Robot episode records

■ ■ ■

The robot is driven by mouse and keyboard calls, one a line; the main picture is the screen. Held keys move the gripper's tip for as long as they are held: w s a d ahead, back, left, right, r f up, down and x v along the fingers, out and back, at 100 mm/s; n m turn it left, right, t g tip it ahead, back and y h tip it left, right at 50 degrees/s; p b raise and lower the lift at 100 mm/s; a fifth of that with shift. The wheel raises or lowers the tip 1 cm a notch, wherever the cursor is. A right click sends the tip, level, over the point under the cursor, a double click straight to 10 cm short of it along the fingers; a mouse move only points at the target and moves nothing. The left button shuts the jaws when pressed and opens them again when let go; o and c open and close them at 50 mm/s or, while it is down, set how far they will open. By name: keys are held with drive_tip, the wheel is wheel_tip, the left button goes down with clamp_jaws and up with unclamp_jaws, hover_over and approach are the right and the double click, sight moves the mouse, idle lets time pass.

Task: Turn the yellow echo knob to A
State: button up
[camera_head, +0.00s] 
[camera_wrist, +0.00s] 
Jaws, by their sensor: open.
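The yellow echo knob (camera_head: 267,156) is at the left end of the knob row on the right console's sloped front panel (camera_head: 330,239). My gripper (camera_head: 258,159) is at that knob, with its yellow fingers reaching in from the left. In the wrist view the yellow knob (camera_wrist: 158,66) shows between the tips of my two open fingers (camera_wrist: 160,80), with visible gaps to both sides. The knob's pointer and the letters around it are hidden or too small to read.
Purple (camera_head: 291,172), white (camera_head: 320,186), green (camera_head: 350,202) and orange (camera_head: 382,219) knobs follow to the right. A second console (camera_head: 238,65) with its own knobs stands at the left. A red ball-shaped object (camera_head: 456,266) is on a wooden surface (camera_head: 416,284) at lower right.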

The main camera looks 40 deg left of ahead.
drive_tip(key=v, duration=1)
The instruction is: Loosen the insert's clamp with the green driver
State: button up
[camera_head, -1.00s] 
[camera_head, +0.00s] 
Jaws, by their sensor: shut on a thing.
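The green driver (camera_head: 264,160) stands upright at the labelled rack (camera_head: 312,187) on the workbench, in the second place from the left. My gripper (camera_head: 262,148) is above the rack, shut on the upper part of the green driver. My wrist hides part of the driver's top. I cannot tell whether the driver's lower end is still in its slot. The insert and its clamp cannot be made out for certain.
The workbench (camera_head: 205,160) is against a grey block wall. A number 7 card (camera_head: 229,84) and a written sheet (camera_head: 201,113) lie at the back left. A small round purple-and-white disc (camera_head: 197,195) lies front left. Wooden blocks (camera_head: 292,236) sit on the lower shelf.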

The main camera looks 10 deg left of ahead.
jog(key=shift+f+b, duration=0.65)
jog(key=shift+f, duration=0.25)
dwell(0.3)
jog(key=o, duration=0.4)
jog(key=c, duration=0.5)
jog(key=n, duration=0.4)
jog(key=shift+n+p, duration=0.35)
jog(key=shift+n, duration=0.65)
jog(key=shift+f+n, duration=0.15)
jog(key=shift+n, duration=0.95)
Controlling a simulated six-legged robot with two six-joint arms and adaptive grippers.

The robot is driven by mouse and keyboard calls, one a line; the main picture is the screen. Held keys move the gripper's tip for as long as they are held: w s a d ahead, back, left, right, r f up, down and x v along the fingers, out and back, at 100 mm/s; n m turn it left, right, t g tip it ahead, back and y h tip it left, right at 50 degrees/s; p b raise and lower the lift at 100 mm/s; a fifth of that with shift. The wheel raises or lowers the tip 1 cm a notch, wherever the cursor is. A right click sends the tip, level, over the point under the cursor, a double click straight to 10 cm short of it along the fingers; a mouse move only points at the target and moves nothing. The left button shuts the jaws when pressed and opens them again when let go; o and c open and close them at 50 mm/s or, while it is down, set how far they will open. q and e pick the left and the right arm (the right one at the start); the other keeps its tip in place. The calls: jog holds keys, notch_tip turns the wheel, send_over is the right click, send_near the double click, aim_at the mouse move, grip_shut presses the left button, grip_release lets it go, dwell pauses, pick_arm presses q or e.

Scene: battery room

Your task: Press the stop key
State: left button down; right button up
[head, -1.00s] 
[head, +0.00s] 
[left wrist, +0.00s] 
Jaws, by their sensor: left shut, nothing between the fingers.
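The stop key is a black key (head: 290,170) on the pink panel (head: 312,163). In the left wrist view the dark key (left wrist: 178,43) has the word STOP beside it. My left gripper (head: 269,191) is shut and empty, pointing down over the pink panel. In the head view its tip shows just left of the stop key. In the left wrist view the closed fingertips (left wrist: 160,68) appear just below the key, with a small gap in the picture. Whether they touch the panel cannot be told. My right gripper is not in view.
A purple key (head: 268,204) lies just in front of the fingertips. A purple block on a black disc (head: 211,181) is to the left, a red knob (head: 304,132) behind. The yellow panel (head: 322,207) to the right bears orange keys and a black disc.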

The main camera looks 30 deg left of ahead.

■ ■ ■

:: WHAT THE TASK REQUIRES ::
All of the records must be repeated exactly.

:: ANSWER TO THE TASK ::
The robot is driven by mouse and keyboard calls, one a line; the main picture is the screen. Held keys move the gripper's tip for as long as they are held: w s a d ahead, back, left, right, r f up, down and x v along the fingers, out and back, at 100 mm/s; n m turn it left, right, t g tip it ahead, back and y h tip it left, right at 50 degrees/s; p b raise and lower the lift at 100 mm/s; a fifth of that with shift. The wheel raises or lowers the tip 1 cm a notch, wherever the cursor is. A right click sends the tip, level, over the point under the cursor, a double click straight to 10 cm short of it along the fingers; a mouse move only points at the target and moves nothing. The left button shuts the jaws when pressed and opens them again when let go; o and c open and close them at 50 mm/s or, while it is down, set how far they will open. By name: keys are held with drive_tip, the wheel is wheel_tip, the left button goes down with clamp_jaws and up with unclamp_jaws, hover_over and approach are the right and the double click, sight moves the mouse, idle lets time pass.

Task: Turn the yellow echo knob to A
State: button up
[camera_head, +0.00s] 
[camera_wrist, +0.00s] 
Jaws, by their sensor: open.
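The yellow echo knob (camera_head: 267,156) is at the left end of the knob row on the right console's sloped front panel (camera_head: 330,239). My gripper (camera_head: 258,159) is at that knob, with its yellow fingers reaching in from the left. In the wrist view the yellow knob (camera_wrist: 158,66) shows between the tips of my two open fingers (camera_wrist: 160,80), with visible gaps to both sides. The knob's pointer and the letters around it are hidden or too small to read.
Purple (camera_head: 291,172), white (camera_head: 320,186), green (camera_head: 350,202) and orange (camera_head: 382,219) knobs follow to the right. A second console (camera_head: 238,65) with its own knobs stands at the left. A red ball-shaped object (camera_head: 456,266) is on a wooden surface (camera_head: 416,284) at lower right.

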The main camera looks 40 deg left of ahead.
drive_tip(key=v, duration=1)
The instruction is: Loosen the insert's clamp with the green driver
State: button up
[camera_head, -1.00s] 
[camera_head, +0.00s] 
Jaws, by their sensor: shut on a thing.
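The green driver (camera_head: 264,160) stands upright at the labelled rack (camera_head: 312,187) on the workbench, in the second place from the left. My gripper (camera_head: 262,148) is above the rack, shut on the upper part of the green driver. My wrist hides part of the driver's top. I cannot tell whether the driver's lower end is still in its slot. The insert and its clamp cannot be made out for certain.
The workbench (camera_head: 205,160) is against a grey block wall. A number 7 card (camera_head: 229,84) and a written sheet (camera_head: 201,113) lie at the back left. A small round purple-and-white disc (camera_head: 197,195) lies front left. Wooden blocks (camera_head: 292,236) sit on the lower shelf.

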The main camera looks 10 deg left of ahead.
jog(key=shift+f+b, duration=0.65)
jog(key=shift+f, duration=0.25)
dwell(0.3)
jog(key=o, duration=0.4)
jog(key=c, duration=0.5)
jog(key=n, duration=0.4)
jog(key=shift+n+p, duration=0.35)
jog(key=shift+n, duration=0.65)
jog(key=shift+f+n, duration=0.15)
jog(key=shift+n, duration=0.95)
Controlling a simulated six-legged robot with two six-joint arms and adaptive grippers.

The robot is driven by mouse and keyboard calls, one a line; the main picture is the screen. Held keys move the gripper's tip for as long as they are held: w s a d ahead, back, left, right, r f up, down and x v along the fingers, out and back, at 100 mm/s; n m turn it left, right, t g tip it ahead, back and y h tip it left, right at 50 degrees/s; p b raise and lower the lift at 100 mm/s; a fifth of that with shift. The wheel raises or lowers the tip 1 cm a notch, wherever the cursor is. A right click sends the tip, level, over the point under the cursor, a double click straight to 10 cm short of it along the fingers; a mouse move only points at the target and moves nothing. The left button shuts the jaws when pressed and opens them again when let go; o and c open and close them at 50 mm/s or, while it is down, set how far they will open. q and e pick the left and the right arm (the right one at the start); the other keeps its tip in place. The calls: jog holds keys, notch_tip turns the wheel, send_over is the right click, send_near the double click, aim_at the mouse move, grip_shut presses the left button, grip_release lets it go, dwell pauses, pick_arm presses q or e.

Scene: battery room

Your task: Press the stop key
State: left button down; right button up
[head, -1.00s] 
[head, +0.00s] 
[left wrist, +0.00s] 
Jaws, by their sensor: left shut, nothing between the fingers.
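The stop key is a black key (head: 290,170) on the pink panel (head: 312,163). In the left wrist view the dark key (left wrist: 178,43) has the word STOP beside it. My left gripper (head: 269,191) is shut and empty, pointing down over the pink panel. In the head view its tip shows just left of the stop key. In the left wrist view the closed fingertips (left wrist: 160,68) appear just below the key, with a small gap in the picture. Whether they touch the panel cannot be told. My right gripper is not in view.
A purple key (head: 268,204) lies just in front of the fingertips. A purple block on a black disc (head: 211,181) is to the left, a red knob (head: 304,132) behind. The yellow panel (head: 322,207) to the right bears orange keys and a black disc.

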The main camera looks 30 deg left of ahead.

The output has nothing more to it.